Trucking is a longer game than 5 to 10 years and the disruption of that industry is widely expected to be much more than electrification.

Oh the delivery truck market is ripe now (think Amazon, UPS, and defined warehouse/distribution center to user routes).

Long haul though the electrification (which rough estimates is about $22K operating savings/year in use) is a small part of the disruption that Tesla and, less noisily Volvo, are likely to cause.

Tesla’s vision of course includes trucks that are completely autonomous minimally for most of their routes and which therefore may have more time spent fueling but also more time driving and less labor costs. The challenges of autonomous driving are much less onerous for the open freeway portion.

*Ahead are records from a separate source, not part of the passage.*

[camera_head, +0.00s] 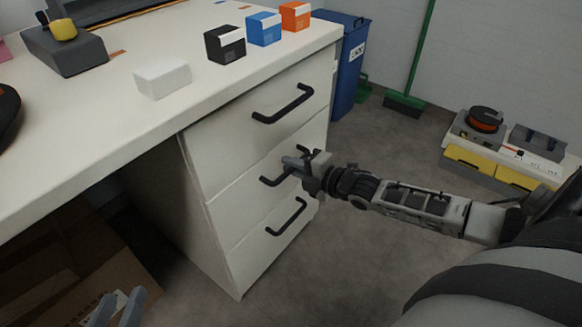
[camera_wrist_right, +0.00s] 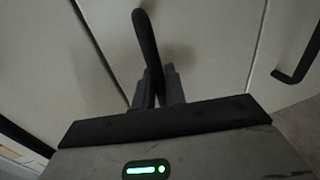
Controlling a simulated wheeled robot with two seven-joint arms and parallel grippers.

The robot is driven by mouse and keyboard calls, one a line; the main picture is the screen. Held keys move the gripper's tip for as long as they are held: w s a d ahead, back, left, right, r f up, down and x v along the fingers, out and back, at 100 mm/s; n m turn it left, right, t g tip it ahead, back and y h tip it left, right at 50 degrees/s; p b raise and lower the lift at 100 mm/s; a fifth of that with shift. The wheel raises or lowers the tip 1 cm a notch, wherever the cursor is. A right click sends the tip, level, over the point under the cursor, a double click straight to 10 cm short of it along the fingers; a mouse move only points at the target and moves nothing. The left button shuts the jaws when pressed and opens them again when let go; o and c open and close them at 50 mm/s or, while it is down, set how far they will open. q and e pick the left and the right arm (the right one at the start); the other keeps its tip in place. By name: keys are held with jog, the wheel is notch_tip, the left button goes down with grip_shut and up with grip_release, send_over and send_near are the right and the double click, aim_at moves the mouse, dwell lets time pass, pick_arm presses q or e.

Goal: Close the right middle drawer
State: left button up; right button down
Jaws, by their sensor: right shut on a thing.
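The white drawer unit under the desk has three stacked drawers with black bar handles. The middle drawer (camera_head: 232,205) looks flush or nearly flush with the fronts above and below it. My right gripper (camera_head: 297,163) is at its black handle (camera_head: 271,181) and partly hides it. In the right wrist view, the handle (camera_wrist_right: 145,35) runs between the two fingers of my right gripper (camera_wrist_right: 155,80), which are shut on it. My left gripper (camera_head: 118,308) shows only its grey fingertips at the bottom left edge, apart and empty, clear of the drawers.
The top drawer handle (camera_head: 283,104) and bottom drawer handle (camera_head: 287,217) stick out nearby. Several small boxes, including a white one (camera_head: 163,79), stand on the desk. A blue bin (camera_head: 349,75) stands behind the unit. Floor right of the drawers is mostly clear.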

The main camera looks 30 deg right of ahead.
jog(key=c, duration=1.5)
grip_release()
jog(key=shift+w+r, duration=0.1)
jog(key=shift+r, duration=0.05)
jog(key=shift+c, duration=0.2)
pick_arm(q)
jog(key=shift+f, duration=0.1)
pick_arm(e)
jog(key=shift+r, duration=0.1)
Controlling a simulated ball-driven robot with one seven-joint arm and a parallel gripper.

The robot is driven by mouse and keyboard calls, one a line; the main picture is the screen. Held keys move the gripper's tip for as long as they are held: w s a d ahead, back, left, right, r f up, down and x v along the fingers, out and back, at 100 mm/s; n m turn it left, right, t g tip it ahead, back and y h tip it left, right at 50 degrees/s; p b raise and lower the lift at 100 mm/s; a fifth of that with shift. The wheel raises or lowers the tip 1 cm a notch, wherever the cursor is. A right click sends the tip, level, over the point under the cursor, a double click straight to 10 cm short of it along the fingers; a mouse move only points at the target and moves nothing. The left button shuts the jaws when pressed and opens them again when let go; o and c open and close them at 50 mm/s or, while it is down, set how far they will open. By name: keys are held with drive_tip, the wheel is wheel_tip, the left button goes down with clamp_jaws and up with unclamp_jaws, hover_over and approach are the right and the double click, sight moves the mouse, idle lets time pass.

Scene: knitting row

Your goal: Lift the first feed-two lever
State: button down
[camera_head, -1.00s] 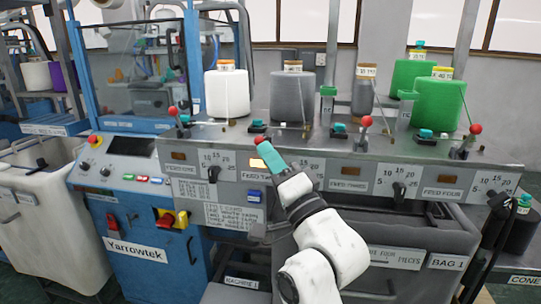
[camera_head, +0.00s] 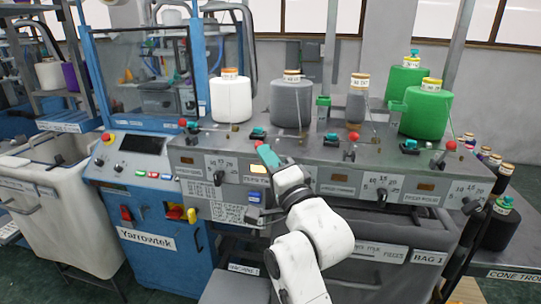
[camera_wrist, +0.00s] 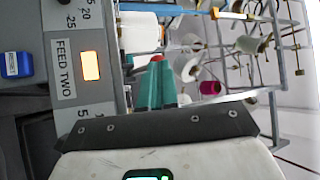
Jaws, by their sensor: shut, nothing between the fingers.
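The red knob of the feed-two lever (camera_head: 258,143) shows just past the teal fingertips of my gripper (camera_head: 268,156) in the head view. The lever's stem is hidden behind the fingers. In the wrist view the teal fingers (camera_wrist: 155,85) are together, with the red knob (camera_wrist: 157,60) right at their tips. I cannot tell whether they touch. The FEED TWO label (camera_wrist: 65,68) and its lit amber lamp (camera_wrist: 91,66) are to the left of the fingers. The lamp also shows lit in the head view (camera_head: 258,168). My gripper is shut and empty.
Other red-knobbed levers stand to the left (camera_head: 182,122), at feed three (camera_head: 353,137) and at the far right (camera_head: 451,145). A white cone (camera_head: 231,101), a grey cone (camera_head: 291,104) and a green cone (camera_head: 424,114) stand behind. A white bin (camera_head: 75,220) is at left.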

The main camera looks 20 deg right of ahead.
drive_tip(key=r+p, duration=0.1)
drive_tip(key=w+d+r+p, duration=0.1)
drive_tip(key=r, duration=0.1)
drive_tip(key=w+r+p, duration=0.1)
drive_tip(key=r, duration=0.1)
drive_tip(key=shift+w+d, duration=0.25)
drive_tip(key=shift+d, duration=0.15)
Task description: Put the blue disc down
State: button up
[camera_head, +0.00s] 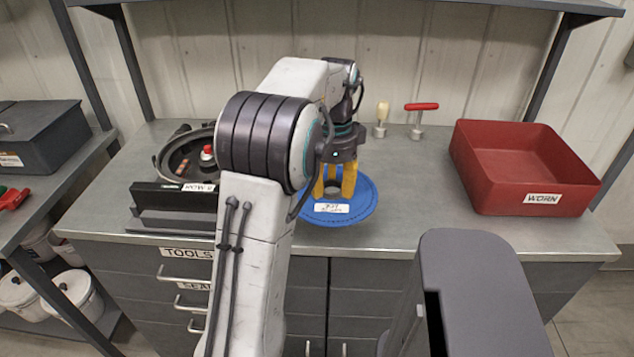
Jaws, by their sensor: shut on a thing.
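The blue disc (358,208) is round and flat, with a white label at its front edge. It is over the grey workbench (410,185), near the front edge and right of my arm. My gripper (335,190) has yellow fingers that point down at the middle of the disc and are shut on it. My arm hides the left part of the disc. I cannot tell whether the disc touches the bench top.
A red bin (480,188) labelled WORN stands at the right. A red-handled tool (419,118) and a wooden-handled tool (381,120) stand at the back. A round black housing (172,160) and a dark bracket (165,222) are at the left. Bench between disc and bin is clear.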

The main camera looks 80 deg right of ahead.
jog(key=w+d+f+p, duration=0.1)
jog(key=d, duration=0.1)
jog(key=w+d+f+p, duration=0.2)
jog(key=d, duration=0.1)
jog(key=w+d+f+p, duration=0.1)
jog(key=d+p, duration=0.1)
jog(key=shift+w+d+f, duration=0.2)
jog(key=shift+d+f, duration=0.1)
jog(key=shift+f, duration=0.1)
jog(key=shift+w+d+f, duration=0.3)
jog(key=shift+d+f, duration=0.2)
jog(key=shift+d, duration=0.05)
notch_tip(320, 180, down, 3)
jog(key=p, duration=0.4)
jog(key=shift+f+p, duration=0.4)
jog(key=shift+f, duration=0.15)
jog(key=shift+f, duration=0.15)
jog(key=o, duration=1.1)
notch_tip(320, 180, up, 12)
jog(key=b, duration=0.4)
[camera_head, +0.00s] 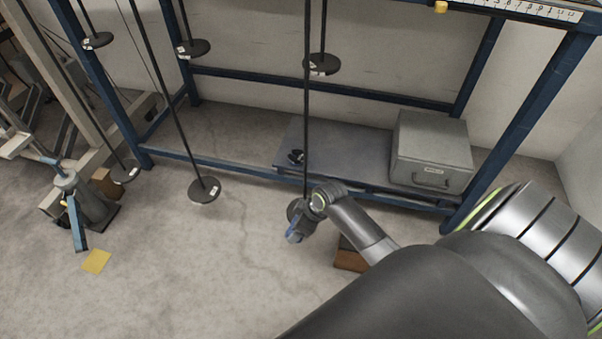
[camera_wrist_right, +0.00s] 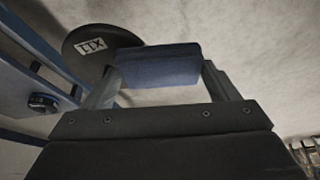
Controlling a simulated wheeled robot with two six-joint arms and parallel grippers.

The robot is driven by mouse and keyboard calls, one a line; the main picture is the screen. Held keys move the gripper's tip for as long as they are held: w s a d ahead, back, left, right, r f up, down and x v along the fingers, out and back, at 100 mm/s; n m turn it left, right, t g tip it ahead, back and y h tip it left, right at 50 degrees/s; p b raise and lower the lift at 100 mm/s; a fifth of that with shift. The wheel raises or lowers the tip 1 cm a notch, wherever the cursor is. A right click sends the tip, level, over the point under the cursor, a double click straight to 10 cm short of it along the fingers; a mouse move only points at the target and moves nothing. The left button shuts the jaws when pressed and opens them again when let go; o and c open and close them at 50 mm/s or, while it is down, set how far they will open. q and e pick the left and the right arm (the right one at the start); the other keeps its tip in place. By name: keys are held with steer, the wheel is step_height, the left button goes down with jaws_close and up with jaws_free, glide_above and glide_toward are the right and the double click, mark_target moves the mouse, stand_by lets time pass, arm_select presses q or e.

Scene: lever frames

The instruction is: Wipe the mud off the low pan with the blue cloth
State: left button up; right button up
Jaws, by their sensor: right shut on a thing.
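My right gripper (camera_head: 301,222) is shut on the blue cloth (camera_head: 293,236), low in front of the rack. In the right wrist view the cloth (camera_wrist_right: 158,68) spans the two fingers as a folded blue block. A dark round pan (camera_wrist_right: 92,46) with a white label is just beyond the cloth there. In the head view this pan (camera_head: 292,209) hangs on a long dark rod and is mostly hidden by my gripper. I cannot tell whether cloth and pan touch. No mud is clear on the part in view. My left gripper is not in view.
Other pans hang on rods, one low to the left (camera_head: 204,191). The blue rack's lower shelf (camera_head: 350,157) bears a grey box (camera_head: 431,150) and a small dark object (camera_head: 296,156). A brown block (camera_head: 350,260) is on the floor beside my forearm. A yellow sheet (camera_head: 97,261) lies left.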

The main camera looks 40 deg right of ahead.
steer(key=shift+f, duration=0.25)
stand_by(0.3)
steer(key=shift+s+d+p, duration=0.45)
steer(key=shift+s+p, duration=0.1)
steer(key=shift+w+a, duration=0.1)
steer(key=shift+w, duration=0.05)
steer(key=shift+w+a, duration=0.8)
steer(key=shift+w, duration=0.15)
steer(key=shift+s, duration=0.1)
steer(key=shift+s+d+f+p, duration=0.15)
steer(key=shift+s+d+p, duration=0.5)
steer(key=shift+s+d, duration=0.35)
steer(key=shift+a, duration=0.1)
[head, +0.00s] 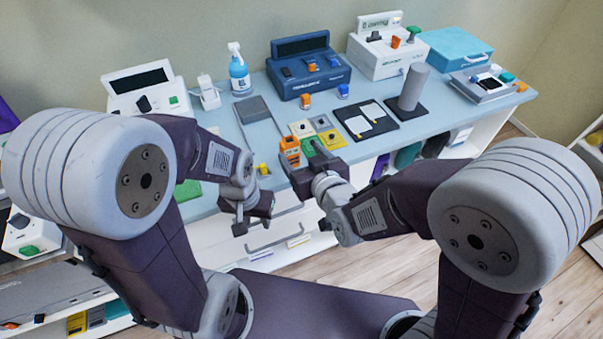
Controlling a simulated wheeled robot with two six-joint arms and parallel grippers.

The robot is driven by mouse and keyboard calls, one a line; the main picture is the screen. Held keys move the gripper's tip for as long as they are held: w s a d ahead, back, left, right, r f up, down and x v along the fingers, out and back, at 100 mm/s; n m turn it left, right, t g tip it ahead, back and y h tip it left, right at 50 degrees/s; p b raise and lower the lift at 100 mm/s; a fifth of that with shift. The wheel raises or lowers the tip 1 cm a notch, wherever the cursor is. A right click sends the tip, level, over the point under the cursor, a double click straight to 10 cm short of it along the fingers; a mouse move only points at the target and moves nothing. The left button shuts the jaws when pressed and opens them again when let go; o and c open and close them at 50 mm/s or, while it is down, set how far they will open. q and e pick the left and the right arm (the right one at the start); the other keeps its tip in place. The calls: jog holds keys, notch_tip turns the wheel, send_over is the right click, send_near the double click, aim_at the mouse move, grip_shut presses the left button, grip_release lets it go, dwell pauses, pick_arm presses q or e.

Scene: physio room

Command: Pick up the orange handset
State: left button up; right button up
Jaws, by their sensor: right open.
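An orange handset (290,149) with small dark marks stands near the front edge of the light blue counter. My right gripper (302,160) is open, right beside the handset on its near right side. Its fingers partly hide the handset's lower part and a green piece beside it. I cannot tell whether a finger touches the handset. My left gripper (254,222) hangs in front of the counter, left of the right one, with nothing visible in it. Its jaw opening is too unclear to judge.
Behind the handset lie small coloured pads (319,123) and a black board (366,119) with white cards. A grey cylinder (412,87) stands to the right. A blue device (309,70), a white device (386,52) and a spray bottle (239,73) line the back. Drawers (277,237) are below.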

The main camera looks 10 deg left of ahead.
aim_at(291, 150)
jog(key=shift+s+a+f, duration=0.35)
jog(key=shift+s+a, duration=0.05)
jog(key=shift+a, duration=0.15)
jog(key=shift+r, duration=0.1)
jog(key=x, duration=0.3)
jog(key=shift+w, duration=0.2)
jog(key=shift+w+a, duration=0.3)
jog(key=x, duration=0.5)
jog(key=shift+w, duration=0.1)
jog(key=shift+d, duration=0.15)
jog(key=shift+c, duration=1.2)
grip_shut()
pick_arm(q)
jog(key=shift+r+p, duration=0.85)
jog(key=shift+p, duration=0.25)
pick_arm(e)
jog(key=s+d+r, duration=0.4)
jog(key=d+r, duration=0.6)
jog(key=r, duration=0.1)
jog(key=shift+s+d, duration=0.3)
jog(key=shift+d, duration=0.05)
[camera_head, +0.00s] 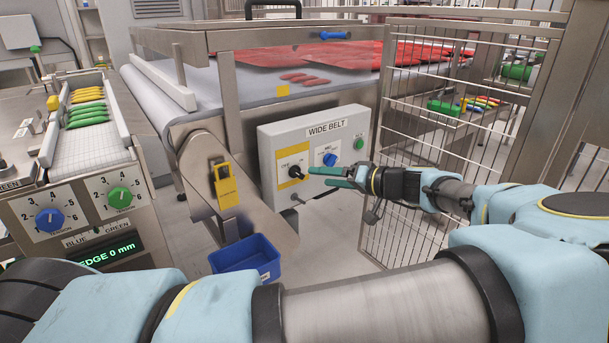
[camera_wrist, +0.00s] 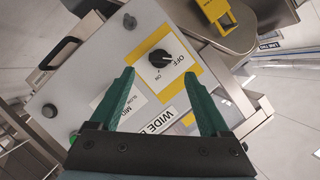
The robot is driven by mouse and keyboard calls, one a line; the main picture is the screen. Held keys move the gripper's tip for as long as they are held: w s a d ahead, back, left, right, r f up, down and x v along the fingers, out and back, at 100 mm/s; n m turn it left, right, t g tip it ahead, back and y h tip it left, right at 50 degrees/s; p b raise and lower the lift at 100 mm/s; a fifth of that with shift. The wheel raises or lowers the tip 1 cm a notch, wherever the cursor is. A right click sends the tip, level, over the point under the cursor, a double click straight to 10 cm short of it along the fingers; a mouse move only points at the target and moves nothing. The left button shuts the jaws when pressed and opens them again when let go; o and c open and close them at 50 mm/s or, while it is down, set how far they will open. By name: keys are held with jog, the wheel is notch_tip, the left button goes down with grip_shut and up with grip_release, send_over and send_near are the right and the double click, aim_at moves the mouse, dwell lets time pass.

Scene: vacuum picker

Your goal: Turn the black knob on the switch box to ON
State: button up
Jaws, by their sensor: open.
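The switch box is a grey panel (camera_head: 273,150) labelled WIDE BELT, on the side of the belt machine. Its black knob (camera_head: 295,172) sits on a yellow-edged plate at the box's left. In the wrist view the knob (camera_wrist: 160,58) lies just beyond and between my fingertips, with OFF and ON printed beside it. Its pale mark seems to face the OFF side. My gripper (camera_head: 318,177) has green fingers, spread apart and empty, pointing at the knob from the right. The wrist view shows both fingers of the gripper (camera_wrist: 160,74) with a gap between them; contact with the knob is not visible.
A blue knob (camera_head: 330,160) and a green button (camera_head: 359,144) are on the same box. A small grey lever (camera_head: 298,198) sits below the black knob. A wire fence (camera_head: 420,150) stands at right.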

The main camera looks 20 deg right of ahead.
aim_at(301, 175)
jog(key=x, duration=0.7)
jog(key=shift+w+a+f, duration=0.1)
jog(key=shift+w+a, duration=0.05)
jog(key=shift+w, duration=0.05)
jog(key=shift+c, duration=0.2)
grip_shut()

Volvo, also now heavily committed to electrification over the next decade, has been much more cautiously going the route of truck platooning with V2V and semiautonomous technology. They have always sold the system as having at least one trained professional driver involved as lead vehicle in the platoon, with multiple other trucks traveling as a virtual train much more closely than human operated vehicles could safely operate. But the vehicles they are ramping up to sell are both electric and fully autonomous.

The two aspects are complementary and likely completely disruptive of the industry.